# REQUIRED TASK:
Repeat only the lines below that run from the line with "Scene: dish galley" to the line with "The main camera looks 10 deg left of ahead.", ends included; skip every picture.

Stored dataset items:
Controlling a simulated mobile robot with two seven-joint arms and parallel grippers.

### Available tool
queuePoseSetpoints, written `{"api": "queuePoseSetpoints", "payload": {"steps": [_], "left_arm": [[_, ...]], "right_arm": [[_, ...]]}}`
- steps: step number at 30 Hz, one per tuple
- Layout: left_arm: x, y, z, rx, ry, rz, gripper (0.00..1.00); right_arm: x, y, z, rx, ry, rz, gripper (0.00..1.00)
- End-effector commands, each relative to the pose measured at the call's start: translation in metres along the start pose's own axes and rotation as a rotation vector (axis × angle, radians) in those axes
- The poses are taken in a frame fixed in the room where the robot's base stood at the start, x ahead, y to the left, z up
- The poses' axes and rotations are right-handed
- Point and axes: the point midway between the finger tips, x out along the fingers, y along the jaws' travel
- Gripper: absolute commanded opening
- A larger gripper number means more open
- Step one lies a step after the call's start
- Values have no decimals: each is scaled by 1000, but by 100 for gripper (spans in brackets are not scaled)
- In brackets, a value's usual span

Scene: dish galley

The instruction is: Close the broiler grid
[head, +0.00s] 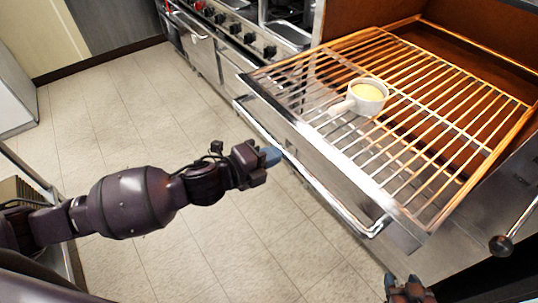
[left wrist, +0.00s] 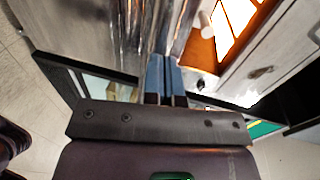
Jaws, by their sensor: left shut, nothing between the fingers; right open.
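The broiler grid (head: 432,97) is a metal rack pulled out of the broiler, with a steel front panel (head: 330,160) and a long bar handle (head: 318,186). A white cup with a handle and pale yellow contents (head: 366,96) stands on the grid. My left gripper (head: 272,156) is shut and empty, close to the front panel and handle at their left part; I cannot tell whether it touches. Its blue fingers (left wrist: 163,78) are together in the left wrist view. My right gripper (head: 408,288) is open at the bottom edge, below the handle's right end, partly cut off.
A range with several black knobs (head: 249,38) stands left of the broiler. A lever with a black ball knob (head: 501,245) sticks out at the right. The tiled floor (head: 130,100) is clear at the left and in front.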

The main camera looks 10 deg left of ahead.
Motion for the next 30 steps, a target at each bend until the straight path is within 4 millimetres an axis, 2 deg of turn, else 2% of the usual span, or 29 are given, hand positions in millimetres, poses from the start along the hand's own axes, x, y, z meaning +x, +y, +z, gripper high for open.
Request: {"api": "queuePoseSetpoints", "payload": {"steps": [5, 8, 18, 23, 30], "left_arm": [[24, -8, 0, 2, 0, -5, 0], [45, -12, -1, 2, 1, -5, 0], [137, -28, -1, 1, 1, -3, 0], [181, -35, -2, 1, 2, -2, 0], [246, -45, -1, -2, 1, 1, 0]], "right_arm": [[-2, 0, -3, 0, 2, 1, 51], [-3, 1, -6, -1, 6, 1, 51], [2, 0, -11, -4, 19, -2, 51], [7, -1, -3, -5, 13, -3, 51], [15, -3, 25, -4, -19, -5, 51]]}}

==

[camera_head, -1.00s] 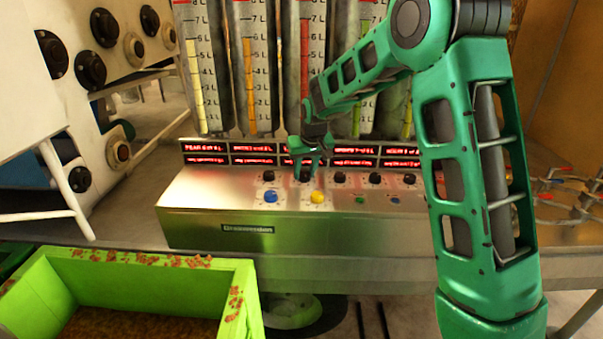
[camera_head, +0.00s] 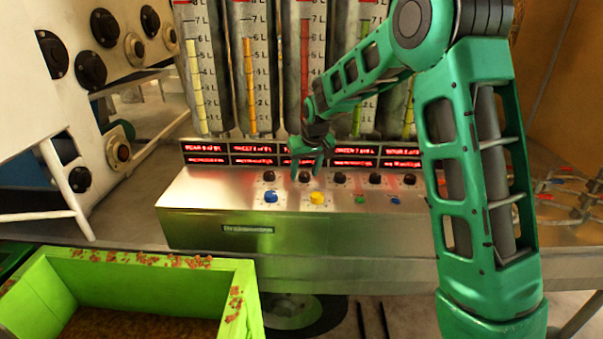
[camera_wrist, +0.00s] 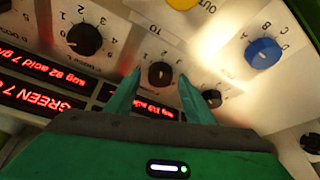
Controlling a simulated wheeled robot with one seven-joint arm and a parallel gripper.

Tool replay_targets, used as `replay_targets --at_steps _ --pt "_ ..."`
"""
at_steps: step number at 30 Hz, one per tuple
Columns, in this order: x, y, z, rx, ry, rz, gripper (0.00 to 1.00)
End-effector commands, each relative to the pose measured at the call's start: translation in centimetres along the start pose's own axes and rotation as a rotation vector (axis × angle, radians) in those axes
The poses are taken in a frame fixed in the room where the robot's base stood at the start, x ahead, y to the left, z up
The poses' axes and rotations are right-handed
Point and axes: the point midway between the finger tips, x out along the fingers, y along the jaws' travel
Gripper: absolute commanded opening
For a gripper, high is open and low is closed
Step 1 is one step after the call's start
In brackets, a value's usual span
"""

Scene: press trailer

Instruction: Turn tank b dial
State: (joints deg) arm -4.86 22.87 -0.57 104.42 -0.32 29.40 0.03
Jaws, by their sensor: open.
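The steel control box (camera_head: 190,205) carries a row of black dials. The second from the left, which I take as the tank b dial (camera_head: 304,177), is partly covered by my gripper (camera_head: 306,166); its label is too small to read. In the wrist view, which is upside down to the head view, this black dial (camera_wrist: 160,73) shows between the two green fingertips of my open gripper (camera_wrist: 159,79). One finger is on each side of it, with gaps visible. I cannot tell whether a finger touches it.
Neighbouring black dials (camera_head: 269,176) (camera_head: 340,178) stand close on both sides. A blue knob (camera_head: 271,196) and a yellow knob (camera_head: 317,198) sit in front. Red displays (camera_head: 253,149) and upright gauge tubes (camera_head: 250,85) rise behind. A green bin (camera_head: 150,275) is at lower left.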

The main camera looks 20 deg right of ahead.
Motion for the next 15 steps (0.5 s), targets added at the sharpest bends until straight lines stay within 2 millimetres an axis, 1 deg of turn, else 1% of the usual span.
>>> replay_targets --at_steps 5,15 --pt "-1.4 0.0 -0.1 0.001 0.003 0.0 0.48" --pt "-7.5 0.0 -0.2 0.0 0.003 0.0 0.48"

# PROBLEM SOLUTION:
Scene: dish galley

The instruction is: Close the broiler grid
[head, +0.00s] 
[left wrist, +0.00s] 
Jaws, by their sensor: left shut, nothing between the fingers; right open.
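The broiler grid (head: 432,97) is a metal rack pulled out of the broiler, with a steel front panel (head: 330,160) and a long bar handle (head: 318,186). A white cup with a handle and pale yellow contents (head: 366,96) stands on the grid. My left gripper (head: 272,156) is shut and empty, close to the front panel and handle at their left part; I cannot tell whether it touches. Its blue fingers (left wrist: 163,78) are together in the left wrist view. My right gripper (head: 408,288) is open at the bottom edge, below the handle's right end, partly cut off.
A range with several black knobs (head: 249,38) stands left of the broiler. A lever with a black ball knob (head: 501,245) sticks out at the right. The tiled floor (head: 130,100) is clear at the left and in front.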

The main camera looks 10 deg left of ahead.

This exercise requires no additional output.